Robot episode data
__________________________________________________
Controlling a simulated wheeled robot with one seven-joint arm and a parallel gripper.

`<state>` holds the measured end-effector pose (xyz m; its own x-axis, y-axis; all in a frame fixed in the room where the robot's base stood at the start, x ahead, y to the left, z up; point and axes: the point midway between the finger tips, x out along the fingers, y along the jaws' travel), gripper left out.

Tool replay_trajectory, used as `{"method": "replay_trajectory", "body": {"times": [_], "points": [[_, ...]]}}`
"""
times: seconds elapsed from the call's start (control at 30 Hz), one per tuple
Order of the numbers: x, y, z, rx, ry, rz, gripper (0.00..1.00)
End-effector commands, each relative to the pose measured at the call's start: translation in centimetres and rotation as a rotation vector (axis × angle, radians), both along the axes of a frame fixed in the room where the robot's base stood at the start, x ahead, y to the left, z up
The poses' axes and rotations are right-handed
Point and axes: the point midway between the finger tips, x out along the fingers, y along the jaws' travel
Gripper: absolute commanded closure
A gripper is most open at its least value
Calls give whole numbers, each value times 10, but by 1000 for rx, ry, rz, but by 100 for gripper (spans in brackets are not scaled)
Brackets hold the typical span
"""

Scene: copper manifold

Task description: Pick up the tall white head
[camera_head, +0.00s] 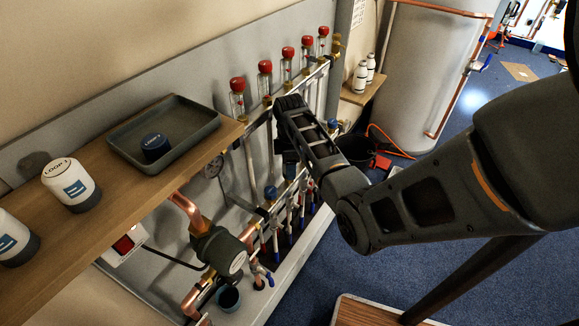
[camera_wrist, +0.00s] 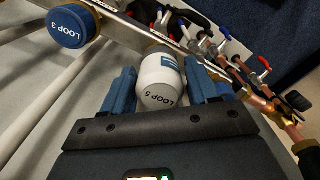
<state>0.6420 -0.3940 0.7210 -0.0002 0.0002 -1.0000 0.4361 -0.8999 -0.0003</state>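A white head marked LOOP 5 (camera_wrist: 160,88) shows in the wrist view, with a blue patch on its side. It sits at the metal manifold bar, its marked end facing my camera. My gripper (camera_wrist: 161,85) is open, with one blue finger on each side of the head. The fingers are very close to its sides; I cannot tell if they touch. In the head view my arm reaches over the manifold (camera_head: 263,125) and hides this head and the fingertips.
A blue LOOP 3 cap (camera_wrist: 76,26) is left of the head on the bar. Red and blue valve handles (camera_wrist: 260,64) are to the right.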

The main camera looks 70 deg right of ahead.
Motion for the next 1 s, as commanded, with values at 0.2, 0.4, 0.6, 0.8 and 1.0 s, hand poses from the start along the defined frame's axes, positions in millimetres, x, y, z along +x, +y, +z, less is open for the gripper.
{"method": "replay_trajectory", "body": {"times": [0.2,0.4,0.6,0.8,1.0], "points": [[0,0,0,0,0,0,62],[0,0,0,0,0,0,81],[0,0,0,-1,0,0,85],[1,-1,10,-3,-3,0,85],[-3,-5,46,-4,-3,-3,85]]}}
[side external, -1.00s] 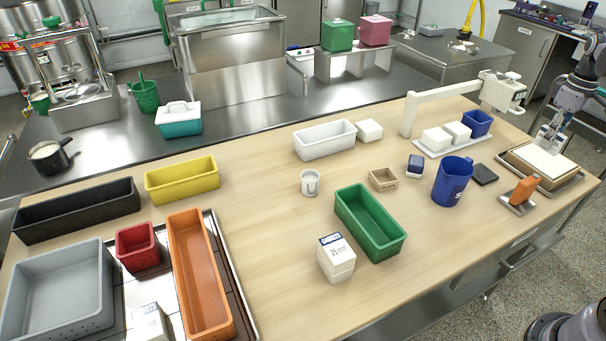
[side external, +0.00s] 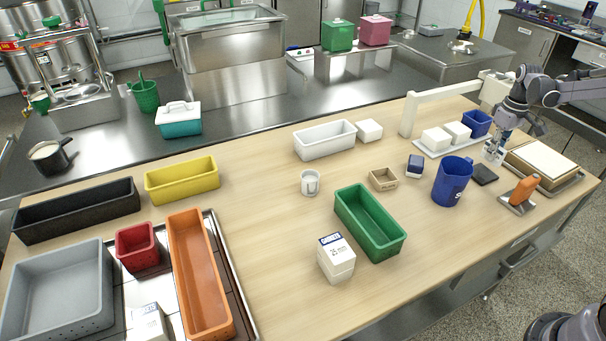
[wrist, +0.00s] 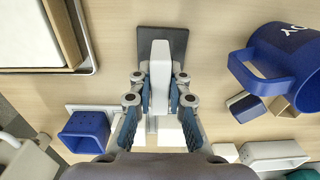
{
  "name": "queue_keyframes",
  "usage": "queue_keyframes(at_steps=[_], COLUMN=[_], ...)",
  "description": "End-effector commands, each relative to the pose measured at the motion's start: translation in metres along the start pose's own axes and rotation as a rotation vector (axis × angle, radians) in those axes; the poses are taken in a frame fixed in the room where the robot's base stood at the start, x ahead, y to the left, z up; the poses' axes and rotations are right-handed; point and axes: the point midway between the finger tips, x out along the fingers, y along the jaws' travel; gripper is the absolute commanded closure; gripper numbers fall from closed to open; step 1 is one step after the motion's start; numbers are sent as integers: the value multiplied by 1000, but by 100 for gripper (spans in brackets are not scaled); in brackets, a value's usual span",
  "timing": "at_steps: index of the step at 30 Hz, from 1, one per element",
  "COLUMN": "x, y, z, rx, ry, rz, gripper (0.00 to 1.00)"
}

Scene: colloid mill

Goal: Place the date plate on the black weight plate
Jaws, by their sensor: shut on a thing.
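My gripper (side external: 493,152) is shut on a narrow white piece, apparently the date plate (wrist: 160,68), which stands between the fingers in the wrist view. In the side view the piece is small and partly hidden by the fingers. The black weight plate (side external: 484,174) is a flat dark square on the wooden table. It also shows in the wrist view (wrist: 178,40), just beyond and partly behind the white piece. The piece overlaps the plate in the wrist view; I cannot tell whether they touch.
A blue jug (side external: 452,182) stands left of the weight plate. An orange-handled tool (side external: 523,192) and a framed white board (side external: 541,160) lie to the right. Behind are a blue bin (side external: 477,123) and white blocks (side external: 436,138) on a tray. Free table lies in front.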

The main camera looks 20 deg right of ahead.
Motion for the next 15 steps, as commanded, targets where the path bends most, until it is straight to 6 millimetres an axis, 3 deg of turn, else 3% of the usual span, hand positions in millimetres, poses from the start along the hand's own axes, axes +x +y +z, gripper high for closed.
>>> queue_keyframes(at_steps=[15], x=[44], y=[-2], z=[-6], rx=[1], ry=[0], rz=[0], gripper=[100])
__________________________________________________
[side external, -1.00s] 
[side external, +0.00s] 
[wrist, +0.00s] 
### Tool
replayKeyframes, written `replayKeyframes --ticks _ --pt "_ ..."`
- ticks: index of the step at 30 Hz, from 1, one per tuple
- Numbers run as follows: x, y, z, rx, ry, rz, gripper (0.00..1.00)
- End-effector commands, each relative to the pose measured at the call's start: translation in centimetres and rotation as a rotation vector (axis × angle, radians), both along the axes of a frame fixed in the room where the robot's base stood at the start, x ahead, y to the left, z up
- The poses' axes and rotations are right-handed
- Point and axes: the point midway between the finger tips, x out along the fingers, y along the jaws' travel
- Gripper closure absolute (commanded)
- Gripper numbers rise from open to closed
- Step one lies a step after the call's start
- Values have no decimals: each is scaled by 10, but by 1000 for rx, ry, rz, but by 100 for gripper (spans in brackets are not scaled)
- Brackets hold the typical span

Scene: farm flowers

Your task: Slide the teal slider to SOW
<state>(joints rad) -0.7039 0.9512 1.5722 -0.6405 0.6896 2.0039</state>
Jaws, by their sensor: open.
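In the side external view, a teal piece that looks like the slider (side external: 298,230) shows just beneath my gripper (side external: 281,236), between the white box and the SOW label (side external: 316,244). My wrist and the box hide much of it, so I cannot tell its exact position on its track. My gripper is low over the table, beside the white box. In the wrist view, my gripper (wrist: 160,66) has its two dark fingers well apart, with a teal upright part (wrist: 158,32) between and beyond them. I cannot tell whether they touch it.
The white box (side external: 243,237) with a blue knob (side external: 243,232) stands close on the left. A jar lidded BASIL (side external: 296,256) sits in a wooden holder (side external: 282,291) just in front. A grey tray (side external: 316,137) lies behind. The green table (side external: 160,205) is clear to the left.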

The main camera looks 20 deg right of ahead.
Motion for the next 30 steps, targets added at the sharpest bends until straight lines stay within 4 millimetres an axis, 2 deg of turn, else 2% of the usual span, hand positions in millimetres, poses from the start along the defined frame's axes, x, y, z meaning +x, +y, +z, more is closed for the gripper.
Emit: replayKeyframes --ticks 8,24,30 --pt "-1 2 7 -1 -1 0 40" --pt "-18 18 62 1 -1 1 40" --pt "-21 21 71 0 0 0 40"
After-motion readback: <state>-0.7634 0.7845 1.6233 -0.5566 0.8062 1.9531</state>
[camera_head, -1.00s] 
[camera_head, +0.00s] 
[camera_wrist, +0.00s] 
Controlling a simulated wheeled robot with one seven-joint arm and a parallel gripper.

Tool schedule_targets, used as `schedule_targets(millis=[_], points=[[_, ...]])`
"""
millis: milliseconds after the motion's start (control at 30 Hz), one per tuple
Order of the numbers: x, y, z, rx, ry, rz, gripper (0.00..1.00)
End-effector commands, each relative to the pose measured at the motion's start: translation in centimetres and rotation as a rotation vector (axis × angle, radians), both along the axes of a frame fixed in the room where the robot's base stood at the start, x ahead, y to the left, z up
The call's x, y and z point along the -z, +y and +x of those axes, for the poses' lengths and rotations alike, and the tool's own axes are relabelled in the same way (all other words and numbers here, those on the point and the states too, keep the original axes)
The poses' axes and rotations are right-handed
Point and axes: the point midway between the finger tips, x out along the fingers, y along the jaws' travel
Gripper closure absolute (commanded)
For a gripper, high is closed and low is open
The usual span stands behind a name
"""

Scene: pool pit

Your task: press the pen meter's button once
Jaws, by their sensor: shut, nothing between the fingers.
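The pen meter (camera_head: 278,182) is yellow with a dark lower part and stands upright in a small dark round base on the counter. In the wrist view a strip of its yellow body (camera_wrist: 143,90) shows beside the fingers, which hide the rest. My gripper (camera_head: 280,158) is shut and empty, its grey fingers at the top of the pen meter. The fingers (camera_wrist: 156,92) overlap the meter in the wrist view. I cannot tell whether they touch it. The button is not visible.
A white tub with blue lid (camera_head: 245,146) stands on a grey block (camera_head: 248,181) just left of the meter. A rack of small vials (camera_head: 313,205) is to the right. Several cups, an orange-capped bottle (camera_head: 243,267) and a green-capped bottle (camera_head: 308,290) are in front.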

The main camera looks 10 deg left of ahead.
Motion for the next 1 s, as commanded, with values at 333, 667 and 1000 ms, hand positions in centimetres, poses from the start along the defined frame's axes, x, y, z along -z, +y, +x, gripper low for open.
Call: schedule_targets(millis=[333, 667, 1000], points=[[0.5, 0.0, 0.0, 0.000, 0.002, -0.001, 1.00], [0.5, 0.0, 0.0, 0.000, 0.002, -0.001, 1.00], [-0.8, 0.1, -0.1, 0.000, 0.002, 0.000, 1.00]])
__________________________________________________
§ Goal
From the data, collect all lines where the string "usual" appears.

§ Written answer
  "description": "End-effector commands, each relative to the pose measured at the motion's start: translation in metres along the start pose's own axes and rotation as a rotation vector (axis × angle, radians) in those axes; the poses are taken in a frame fixed in the room where the robot's base stood at the start, x ahead, y to the left, z up; the poses' axes and rotations are right-handed; point and axes: the point midway between the finger tips, x out along the fingers, y along the jaws' travel; gripper is the absolute commanded closure; gripper numbers fall from closed to open; step 1 is one step after the motion's start; numbers are sent as integers: the value multiplied by 1000, but by 100 for gripper (spans in brackets are not scaled); in brackets, a value's usual span",
Motion for the next 15 steps, as commanded, targets where the path bends most, until it is straight to 6 millimetres an axis, 3 deg of turn, else 3% of the usual span, hand positions in millimetres, poses from the start along the hand's own axes, axes +x +y +z, gripper high for closed.
Motion for the next 30 steps, targets added at the sharpest bends until straight lines stay within 4 millimetres an axis, 2 deg of turn, else 2% of the usual span, hand positions in millimetres, poses from the start along the defined frame's axes, x, y, z meaning +x, +y, +z, more is closed for the gripper.
The usual span stands behind a name

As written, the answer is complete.